Deutschland

Tagebau Hambach soll eine gigantische Wasser-Batterie werden

Lesezeit: 2 min
21.08.2019 17:16
Im Tagebau Hambach soll eine gigantische Wasserbatterie entstehen, um überschüssige Wind- und Sonnenenergie zu speichern.
Tagebau Hambach soll eine gigantische Wasser-Batterie werden
Am Tagebau Hambach in Nordrhein-Westfalen soll eine riesige Wasserbatterie gebaut werden. (Foto: dpa)

Mehr zum Thema:  
Benachrichtigung über neue Artikel:  

Inhalt wird nicht angezeigt, da Sie keine externen Cookies akzeptiert haben. Ändern..

Der Tagebau Hambach, wo man seit dem Jahr 1978 jährlich rund 40 Millionen Tonnen Braunkohle abgebaut hat, stand immer wieder in der Kritik. Umweltschützer kritisierten unter anderem die Rodung des Hambacher Forsts. Heimatschützer kritisierten die Zerstörung von 1.000 Jahre alten Ortschaften wie Manheim. Und Klima-Aktivisten kritisieren den CO2-Ausstoß durch die Verbrennung der hier geförderten Kohle.

Doch nun soll das durch den Kohleabbau entstandene sogenannte "Hambacher Loch" zu einer Art gigantischer Wasserbatterie werden, wie die FAZ berichtet. Ziel ist es, überschüssigen Wind- und Solarstrom zu speichern, da diese erneuerbaren Energiequellen nicht kontinuierlich zur Verfügung stehen.

Auf diese Weise könnte der Betreiber des größten deutschen Tagebaus, die RWE Power AG, der Energiewende in Deutschland zum Durchbruch verhelfen, sagen die beiden pensionierten Physikprofessoren Horst Schmidt-Böcking aus Frankfurt und Gerhard Luther aus Saarbrücken, die das Projekt vorantreiben.

So funktioniert die Wasserbatterie

Wissenschaftler vom Fraunhofer-Institut für Windenergie und Energiesystemtechnik (IWES) in Kassel haben bereits im November 2016 erfolgreiche Tests mit einer Wasserbatterie durchgeführt. Sie ließen eine Beton-Hohlkugel von fast drei Meter Durchmesser auf den Grund des Bodensees in rund 100 Meter Tiefe hinab.

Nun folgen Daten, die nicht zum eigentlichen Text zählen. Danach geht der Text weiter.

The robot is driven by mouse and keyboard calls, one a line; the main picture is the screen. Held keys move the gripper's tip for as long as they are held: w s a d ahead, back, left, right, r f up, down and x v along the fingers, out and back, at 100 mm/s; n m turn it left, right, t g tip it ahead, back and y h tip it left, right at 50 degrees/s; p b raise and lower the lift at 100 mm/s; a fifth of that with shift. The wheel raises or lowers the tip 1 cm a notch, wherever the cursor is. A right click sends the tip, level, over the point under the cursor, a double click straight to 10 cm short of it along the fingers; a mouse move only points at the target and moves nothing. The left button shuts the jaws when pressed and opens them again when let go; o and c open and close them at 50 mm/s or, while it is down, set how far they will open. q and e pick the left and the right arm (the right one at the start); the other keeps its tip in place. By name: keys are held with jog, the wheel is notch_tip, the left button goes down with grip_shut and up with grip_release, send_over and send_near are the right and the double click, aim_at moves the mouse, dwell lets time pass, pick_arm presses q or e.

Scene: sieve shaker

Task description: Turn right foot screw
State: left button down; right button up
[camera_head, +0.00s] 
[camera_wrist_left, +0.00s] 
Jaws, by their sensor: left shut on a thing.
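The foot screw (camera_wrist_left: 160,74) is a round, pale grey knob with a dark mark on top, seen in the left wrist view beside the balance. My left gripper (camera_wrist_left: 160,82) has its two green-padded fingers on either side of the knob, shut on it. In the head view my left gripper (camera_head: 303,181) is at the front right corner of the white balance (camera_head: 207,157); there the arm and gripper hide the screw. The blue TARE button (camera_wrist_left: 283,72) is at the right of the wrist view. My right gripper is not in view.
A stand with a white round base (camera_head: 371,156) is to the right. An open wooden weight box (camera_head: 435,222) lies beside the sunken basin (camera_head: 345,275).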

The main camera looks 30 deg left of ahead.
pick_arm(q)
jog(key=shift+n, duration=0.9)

Die Wasserbatterie auf dem Grund des Bodensees funktioniert, indem eine in die Außenhülle eingebaute Turbine den überschüssigen Strom einsetzt, um die Kugel leer zu pumpen. Wenn man zu einem späteren Zeitpunkt Energie benötigt, so öffnet man ein Ventil. Das Wasser strömt dann auch aufgrund der Wassertiefe mit hohem Druck zurück in die Betonkugel und treibt auf diese Weise eine Turbine an, sodass Strom erzeugt werden kann.

Bei den Versuchen mit der Kugel konnten die Kasseler Forscher die hohe Effizienz ihres Konzepts belegen. Es gelang ihnen, fast 90 Prozent der in der Wasserbatterie gespeicherten Energie anschließend wieder nutzen zu können. Zum Vergleich: Beim Power-to-Gas-Verfahren liegt dieser Wert nur bei 30 Prozent. Hier erzeugt man mit dem zu speichernden Strom Wasserstoff, beziehungsweise das in einem weiteren Arbeitsschritt hergestellte Methan, und speist dies ins Gasnetz oder in große Erdkavernen ein.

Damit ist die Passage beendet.